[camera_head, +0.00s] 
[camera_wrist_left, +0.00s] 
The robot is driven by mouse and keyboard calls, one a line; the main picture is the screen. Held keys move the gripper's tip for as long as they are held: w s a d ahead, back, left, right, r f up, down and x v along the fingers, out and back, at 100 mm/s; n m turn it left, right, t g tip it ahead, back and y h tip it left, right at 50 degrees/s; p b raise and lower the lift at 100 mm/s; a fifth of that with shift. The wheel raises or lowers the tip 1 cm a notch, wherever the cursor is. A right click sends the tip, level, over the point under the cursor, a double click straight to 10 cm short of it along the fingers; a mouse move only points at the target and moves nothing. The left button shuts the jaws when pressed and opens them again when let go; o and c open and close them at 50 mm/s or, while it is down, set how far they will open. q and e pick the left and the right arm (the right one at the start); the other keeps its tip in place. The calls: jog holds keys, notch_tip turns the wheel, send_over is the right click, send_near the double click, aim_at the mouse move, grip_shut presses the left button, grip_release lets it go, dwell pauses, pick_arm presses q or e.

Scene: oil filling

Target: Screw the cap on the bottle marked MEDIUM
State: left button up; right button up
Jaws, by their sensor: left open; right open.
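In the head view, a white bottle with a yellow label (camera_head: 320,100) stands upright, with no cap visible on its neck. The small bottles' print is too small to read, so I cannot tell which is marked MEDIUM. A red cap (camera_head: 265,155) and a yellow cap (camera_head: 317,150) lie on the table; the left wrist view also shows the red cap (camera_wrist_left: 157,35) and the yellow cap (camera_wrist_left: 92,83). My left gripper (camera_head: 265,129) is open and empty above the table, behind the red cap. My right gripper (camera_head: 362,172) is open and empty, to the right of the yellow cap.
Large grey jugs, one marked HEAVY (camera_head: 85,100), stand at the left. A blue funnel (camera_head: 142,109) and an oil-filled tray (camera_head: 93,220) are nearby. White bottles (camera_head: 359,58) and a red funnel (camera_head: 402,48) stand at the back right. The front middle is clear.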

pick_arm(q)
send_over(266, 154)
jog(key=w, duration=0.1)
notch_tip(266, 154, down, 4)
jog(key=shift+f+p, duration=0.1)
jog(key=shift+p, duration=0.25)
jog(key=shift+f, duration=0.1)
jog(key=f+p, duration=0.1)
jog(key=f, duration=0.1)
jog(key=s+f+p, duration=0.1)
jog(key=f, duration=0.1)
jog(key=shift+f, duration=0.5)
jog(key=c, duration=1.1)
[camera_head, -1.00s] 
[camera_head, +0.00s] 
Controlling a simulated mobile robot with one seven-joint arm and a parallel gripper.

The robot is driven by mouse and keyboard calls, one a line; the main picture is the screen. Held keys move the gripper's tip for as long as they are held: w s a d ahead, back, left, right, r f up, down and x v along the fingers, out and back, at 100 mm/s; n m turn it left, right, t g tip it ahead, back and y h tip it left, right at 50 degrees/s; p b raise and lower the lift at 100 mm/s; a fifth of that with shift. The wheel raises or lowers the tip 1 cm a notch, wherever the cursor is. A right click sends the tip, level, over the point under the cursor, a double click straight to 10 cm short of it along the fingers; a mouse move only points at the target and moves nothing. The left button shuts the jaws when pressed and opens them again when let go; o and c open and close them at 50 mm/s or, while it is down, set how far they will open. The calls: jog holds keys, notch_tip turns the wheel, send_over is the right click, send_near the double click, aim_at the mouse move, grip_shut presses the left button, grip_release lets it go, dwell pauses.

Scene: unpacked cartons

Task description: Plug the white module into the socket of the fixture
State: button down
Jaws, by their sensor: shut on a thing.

======

Take every line from the one containing "go, dwell pauses." to the end of the listing and output it exactly, with nothing else.

*Answer to this problem:*
The robot is driven by mouse and keyboard calls, one a line; the main picture is the screen. Held keys move the gripper's tip for as long as they are held: w s a d ahead, back, left, right, r f up, down and x v along the fingers, out and back, at 100 mm/s; n m turn it left, right, t g tip it ahead, back and y h tip it left, right at 50 degrees/s; p b raise and lower the lift at 100 mm/s; a fifth of that with shift. The wheel raises or lowers the tip 1 cm a notch, wherever the cursor is. A right click sends the tip, level, over the point under the cursor, a double click straight to 10 cm short of it along the fingers; a mouse move only points at the target and moves nothing. The left button shuts the jaws when pressed and opens them again when let go; o and c open and close them at 50 mm/s or, while it is down, set how far they will open. The calls: jog holds keys, notch_tip turns the wheel, send_over is the right click, send_near the double click, aim_at the mouse move, grip_shut presses the left button, grip_release lets it go, dwell pauses.

Scene: unpacked cartons

Task description: Plug the white module into the socket of the fixture
State: button down
Jaws, by their sensor: shut on a thing.

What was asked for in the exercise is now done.